[Objective]:
Report each line of the data that includes the word "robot".

#####

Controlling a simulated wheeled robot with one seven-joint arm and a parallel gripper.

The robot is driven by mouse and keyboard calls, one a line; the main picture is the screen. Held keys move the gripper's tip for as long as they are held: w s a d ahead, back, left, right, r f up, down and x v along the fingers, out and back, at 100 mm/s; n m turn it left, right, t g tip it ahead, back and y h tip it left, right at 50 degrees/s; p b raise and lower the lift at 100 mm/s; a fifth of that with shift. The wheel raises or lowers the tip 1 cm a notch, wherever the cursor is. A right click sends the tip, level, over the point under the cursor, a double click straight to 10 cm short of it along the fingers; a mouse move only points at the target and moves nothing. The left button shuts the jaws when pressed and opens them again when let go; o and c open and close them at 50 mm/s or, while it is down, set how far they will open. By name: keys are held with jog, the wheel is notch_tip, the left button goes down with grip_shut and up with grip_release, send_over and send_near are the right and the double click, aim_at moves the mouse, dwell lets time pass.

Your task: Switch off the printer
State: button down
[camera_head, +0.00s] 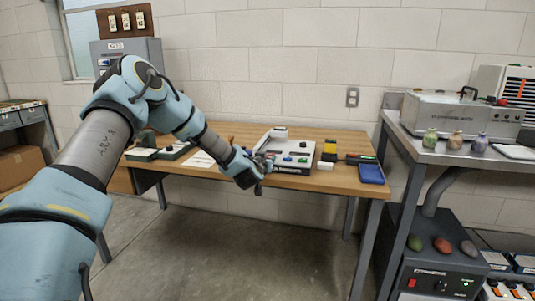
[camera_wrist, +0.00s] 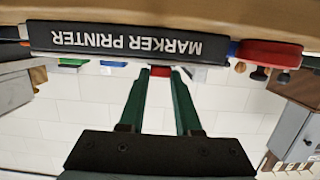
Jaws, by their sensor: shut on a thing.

#####

[Result of this exercise]:
Controlling a simulated wheeled robot with one seven-joint arm and a parallel gripper.
The robot is driven by mouse and keyboard calls, one a line; the main picture is the screen. Held keys move the gripper's tip for as long as they are held: w s a d ahead, back, left, right, r f up, down and x v along the fingers, out and back, at 100 mm/s; n m turn it left, right, t g tip it ahead, back and y h tip it left, right at 50 degrees/s; p b raise and lower the lift at 100 mm/s; a fifth of that with shift. The wheel raises or lowers the tip 1 cm a notch, wherever the cursor is. A right click sends the tip, level, over the point under the cursor, a double click straight to 10 cm short of it along the fingers; a mouse move only points at the target and moves nothing. The left button shuts the jaws when pressed and opens them again when let go; o and c open and close them at 50 mm/s or, while it is down, set how far they will open. By name: keys are held with jog, the wheel is notch_tip, the left button goes down with grip_shut and up with grip_release, send_over and send_near are the right and the double click, aim_at moves the mouse, dwell lets time pass.

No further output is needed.